— Start Records for this exercise —

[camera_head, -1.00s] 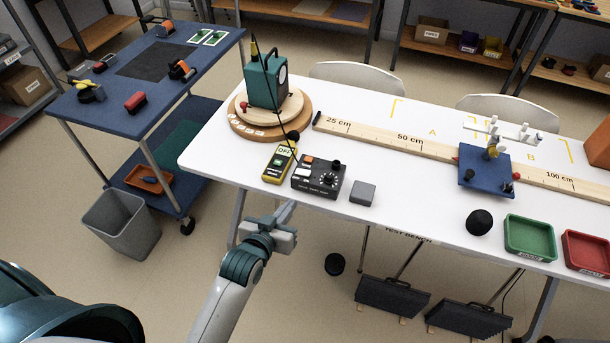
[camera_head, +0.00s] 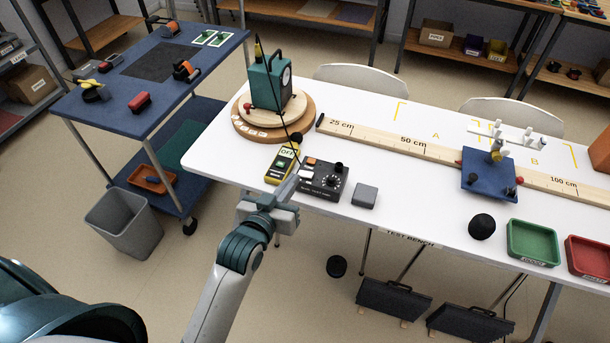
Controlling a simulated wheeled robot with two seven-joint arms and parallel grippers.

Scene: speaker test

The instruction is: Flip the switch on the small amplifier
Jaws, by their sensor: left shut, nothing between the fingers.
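The small amplifier (camera_head: 326,182) is a dark box with knobs, an orange part and light switches on its top, near the front edge of the white table. My left gripper (camera_head: 290,187) is shut and empty, its fingertips at the left front of the amplifier. The fingers cover part of the amplifier's left side. I cannot tell whether they touch it. The switch's position is too small to tell. My right gripper is not in view.
A yellow meter reading OFF (camera_head: 282,164) lies just left of the amplifier. A grey block (camera_head: 365,195) sits to its right. Behind stands a teal speaker (camera_head: 270,82) on a round wooden turntable (camera_head: 247,128), with a cable hanging forward. A long ruler (camera_head: 400,143) lies behind.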

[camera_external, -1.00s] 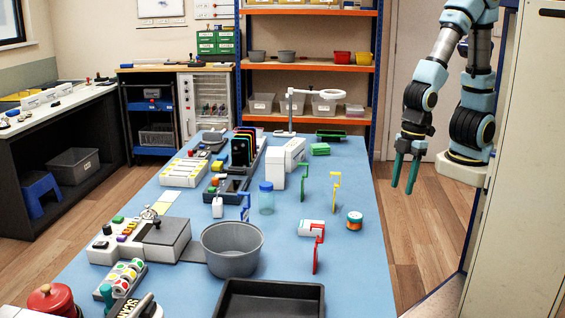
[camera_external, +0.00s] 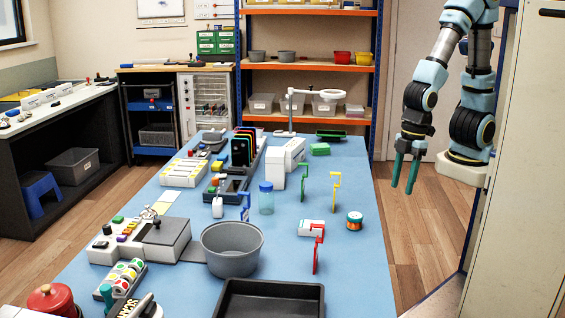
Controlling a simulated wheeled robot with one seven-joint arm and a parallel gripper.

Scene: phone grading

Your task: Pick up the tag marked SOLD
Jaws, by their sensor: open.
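I cannot make out any tag marked SOLD; no lettering that reads SOLD is legible in the external view. Small coloured stands in green (camera_external: 303,181), yellow (camera_external: 334,186), red (camera_external: 317,249) and blue (camera_external: 245,206) are on the blue table (camera_external: 352,275), but I cannot tell whether any of them carries a tag. My gripper (camera_external: 403,189) hangs at the right, beyond the table's right edge in the picture. Its two teal fingers point down, apart, with nothing between them.
A grey bowl (camera_external: 231,250), a black tray (camera_external: 268,287), a blue-lidded jar (camera_external: 266,198), a small round tub (camera_external: 354,221) and white boxes (camera_external: 294,151) stand on the table. A ring lamp (camera_external: 318,92) stands at the back.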

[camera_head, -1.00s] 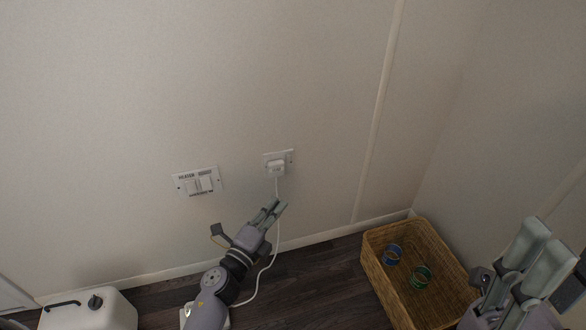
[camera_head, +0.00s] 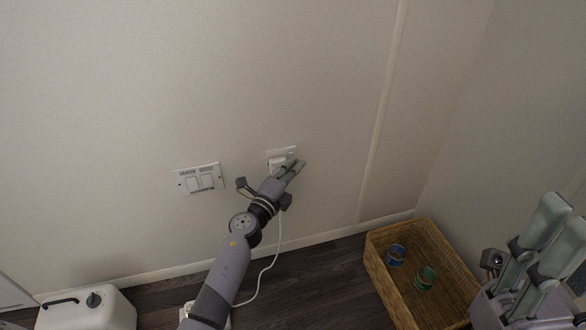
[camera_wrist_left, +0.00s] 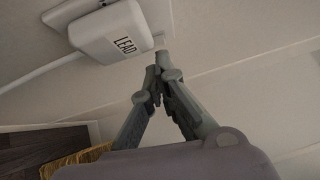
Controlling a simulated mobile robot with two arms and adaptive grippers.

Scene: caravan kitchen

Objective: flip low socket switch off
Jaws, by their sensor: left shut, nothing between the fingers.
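The low socket (camera_head: 290,151) is a white plate on the wall, with a white plug in it and a white cable hanging down. In the left wrist view the plug (camera_wrist_left: 110,32) is marked LEAD, and the socket plate's edge (camera_wrist_left: 160,22) shows beside it. My left gripper (camera_head: 298,165) is shut and empty, close to the socket's lower right side. In the left wrist view its fingertips (camera_wrist_left: 160,62) meet just below a small white switch (camera_wrist_left: 160,42); I cannot tell whether they touch it. My right gripper (camera_head: 548,235) is at the right, its fingers apart.
A double switch plate (camera_head: 199,179) marked heater is on the wall left of the socket. A wicker basket (camera_head: 376,262) with a blue and a green roll stands on the floor at the right. A white jerrycan (camera_head: 88,312) stands at the lower left.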

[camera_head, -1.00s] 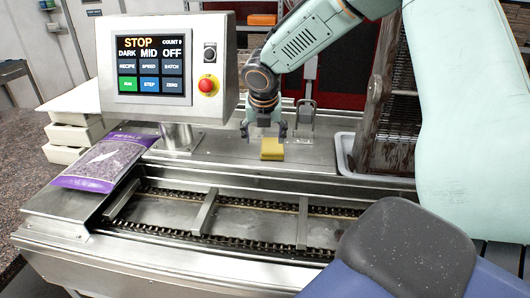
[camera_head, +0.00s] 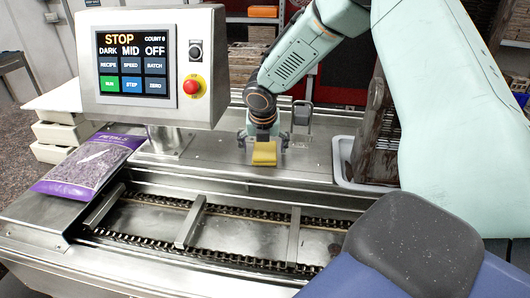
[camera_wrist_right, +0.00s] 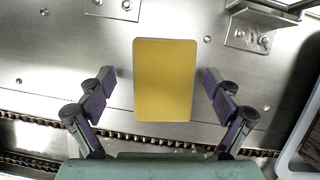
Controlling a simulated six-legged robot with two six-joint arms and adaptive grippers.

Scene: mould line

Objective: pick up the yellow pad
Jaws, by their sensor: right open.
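The yellow pad (camera_head: 264,154) lies on the metal deck behind the chain conveyor in the head view. It shows as a flat yellow rectangle between the fingers in the right wrist view (camera_wrist_right: 165,80). My right gripper (camera_head: 263,141) is open just above and behind the pad, pointing down. In the wrist view its two fingers (camera_wrist_right: 163,95) are apart, one on each side of the pad, with a gap on both sides. Whether the fingertips reach the deck cannot be told. My left gripper is not in view.
A control panel (camera_head: 150,65) stands left of my right arm. A purple bag (camera_head: 88,166) lies at the conveyor's left end. A metal bracket (camera_head: 302,117) stands right of the gripper, and a white tray (camera_head: 343,165) further right. The chain conveyor (camera_head: 230,226) runs in front.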

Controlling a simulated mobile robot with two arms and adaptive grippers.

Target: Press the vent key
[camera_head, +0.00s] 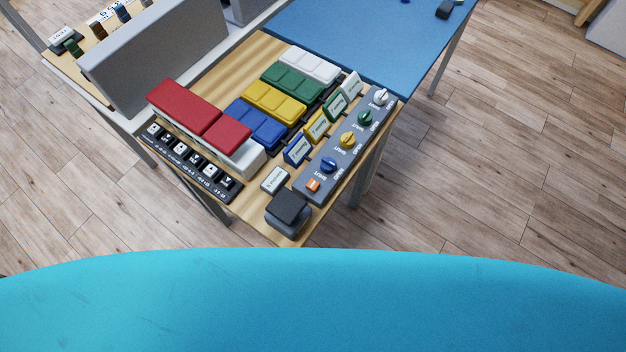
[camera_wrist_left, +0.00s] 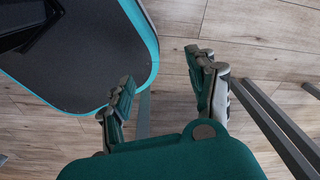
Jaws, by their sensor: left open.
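A dark key strip (camera_head: 188,165) with several black and white keys lies along the table's left front edge. Its labels are too small to read, so I cannot tell which key is the vent key. A grey control panel (camera_head: 345,146) along the right edge carries white, green, yellow and blue knobs and an orange switch (camera_head: 313,186). My left gripper (camera_wrist_left: 162,66) shows only in the left wrist view, open and empty above the wooden floor, away from the keys. My right gripper is in neither view.
Red padded blocks (camera_head: 198,113) stand just behind the key strip. Blue, yellow, green and white pads (camera_head: 275,102) fill the middle of the table. A dark block (camera_head: 288,210) sits at the near corner. A grey upright panel (camera_head: 150,55) and a blue mat (camera_head: 370,35) lie beyond.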

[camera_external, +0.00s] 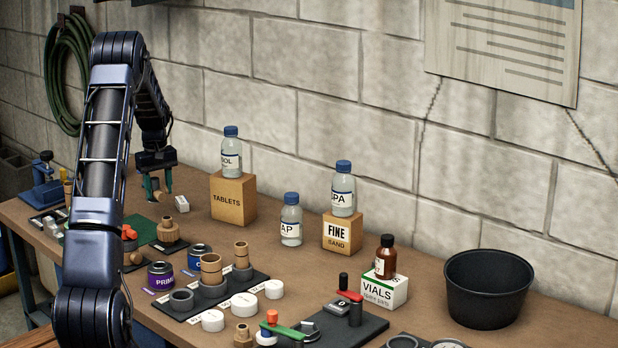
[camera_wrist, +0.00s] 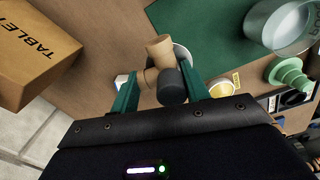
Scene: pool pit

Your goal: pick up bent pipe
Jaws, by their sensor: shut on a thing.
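The bent pipe (camera_wrist: 158,50), a tan fitting with a dark round end (camera_wrist: 172,87), lies between the two green fingers of my gripper (camera_wrist: 160,88) in the wrist view. My gripper is shut on it. In the external view my gripper (camera_external: 157,192) points down over the far left part of the table, left of the tablets box. The pipe is too small there to make out clearly between the fingers.
The tablets box (camera_external: 233,199) with a bottle on top stands right of my gripper; it also shows in the wrist view (camera_wrist: 35,55). A black bucket (camera_external: 487,290) stands far right.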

— End Records for this exercise —

◆ Short problem: Every line of the data above should be quoted exactly. Omit the pictures.

◆ Exercise result:
[camera_head, -1.00s] 
[camera_head, +0.00s] 
Controlling a simulated wheeled robot with two seven-joint arms and parallel grippers.

Scene: speaker test

The instruction is: Flip the switch on the small amplifier
Jaws, by their sensor: left shut, nothing between the fingers.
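The small amplifier (camera_head: 326,182) is a dark box with knobs, an orange part and light switches on its top, near the front edge of the white table. My left gripper (camera_head: 290,187) is shut and empty, its fingertips at the left front of the amplifier. The fingers cover part of the amplifier's left side. I cannot tell whether they touch it. The switch's position is too small to tell. My right gripper is not in view.
A yellow meter reading OFF (camera_head: 282,164) lies just left of the amplifier. A grey block (camera_head: 365,195) sits to its right. Behind stands a teal speaker (camera_head: 270,82) on a round wooden turntable (camera_head: 247,128), with a cable hanging forward. A long ruler (camera_head: 400,143) lies behind.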

[camera_external, -1.00s] 
[camera_external, +0.00s] 
Controlling a simulated wheeled robot with one seven-joint arm and a parallel gripper.

Scene: phone grading

Your task: Pick up the tag marked SOLD
Jaws, by their sensor: open.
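I cannot make out any tag marked SOLD; no lettering that reads SOLD is legible in the external view. Small coloured stands in green (camera_external: 303,181), yellow (camera_external: 334,186), red (camera_external: 317,249) and blue (camera_external: 245,206) are on the blue table (camera_external: 352,275), but I cannot tell whether any of them carries a tag. My gripper (camera_external: 403,189) hangs at the right, beyond the table's right edge in the picture. Its two teal fingers point down, apart, with nothing between them.
A grey bowl (camera_external: 231,250), a black tray (camera_external: 268,287), a blue-lidded jar (camera_external: 266,198), a small round tub (camera_external: 354,221) and white boxes (camera_external: 294,151) stand on the table. A ring lamp (camera_external: 318,92) stands at the back.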

[camera_head, -1.00s] 
[camera_head, +0.00s] 
[camera_wrist_left, +0.00s] 
Controlling a simulated mobile robot with two arms and adaptive grippers.

Scene: caravan kitchen

Objective: flip low socket switch off
Jaws, by their sensor: left shut, nothing between the fingers.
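The low socket (camera_head: 290,151) is a white plate on the wall, with a white plug in it and a white cable hanging down. In the left wrist view the plug (camera_wrist_left: 110,32) is marked LEAD, and the socket plate's edge (camera_wrist_left: 160,22) shows beside it. My left gripper (camera_head: 298,165) is shut and empty, close to the socket's lower right side. In the left wrist view its fingertips (camera_wrist_left: 160,62) meet just below a small white switch (camera_wrist_left: 160,42); I cannot tell whether they touch it. My right gripper (camera_head: 548,235) is at the right, its fingers apart.
A double switch plate (camera_head: 199,179) marked heater is on the wall left of the socket. A wicker basket (camera_head: 376,262) with a blue and a green roll stands on the floor at the right. A white jerrycan (camera_head: 88,312) stands at the lower left.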

[camera_head, -1.00s] 
[camera_head, +0.00s] 
[camera_wrist_right, +0.00s] 
Controlling a simulated six-legged robot with two six-joint arms and adaptive grippers.

Scene: mould line

Objective: pick up the yellow pad
Jaws, by their sensor: right open.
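The yellow pad (camera_head: 264,154) lies on the metal deck behind the chain conveyor in the head view. It shows as a flat yellow rectangle between the fingers in the right wrist view (camera_wrist_right: 165,80). My right gripper (camera_head: 263,141) is open just above and behind the pad, pointing down. In the wrist view its two fingers (camera_wrist_right: 163,95) are apart, one on each side of the pad, with a gap on both sides. Whether the fingertips reach the deck cannot be told. My left gripper is not in view.
A control panel (camera_head: 150,65) stands left of my right arm. A purple bag (camera_head: 88,166) lies at the conveyor's left end. A metal bracket (camera_head: 302,117) stands right of the gripper, and a white tray (camera_head: 343,165) further right. The chain conveyor (camera_head: 230,226) runs in front.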

Controlling a simulated mobile robot with two arms and adaptive grippers.

Target: Press the vent key
[camera_head, +0.00s] 
[camera_wrist_left, +0.00s] 
Jaws, by their sensor: left open.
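A dark key strip (camera_head: 188,165) with several black and white keys lies along the table's left front edge. Its labels are too small to read, so I cannot tell which key is the vent key. A grey control panel (camera_head: 345,146) along the right edge carries white, green, yellow and blue knobs and an orange switch (camera_head: 313,186). My left gripper (camera_wrist_left: 162,66) shows only in the left wrist view, open and empty above the wooden floor, away from the keys. My right gripper is in neither view.
Red padded blocks (camera_head: 198,113) stand just behind the key strip. Blue, yellow, green and white pads (camera_head: 275,102) fill the middle of the table. A dark block (camera_head: 288,210) sits at the near corner. A grey upright panel (camera_head: 150,55) and a blue mat (camera_head: 370,35) lie beyond.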

[camera_external, +0.00s] 
[camera_wrist, +0.00s] 
Scene: pool pit

Your goal: pick up bent pipe
Jaws, by their sensor: shut on a thing.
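The bent pipe (camera_wrist: 158,50), a tan fitting with a dark round end (camera_wrist: 172,87), lies between the two green fingers of my gripper (camera_wrist: 160,88) in the wrist view. My gripper is shut on it. In the external view my gripper (camera_external: 157,192) points down over the far left part of the table, left of the tablets box. The pipe is too small there to make out clearly between the fingers.
The tablets box (camera_external: 233,199) with a bottle on top stands right of my gripper; it also shows in the wrist view (camera_wrist: 35,55). A black bucket (camera_external: 487,290) stands far right.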

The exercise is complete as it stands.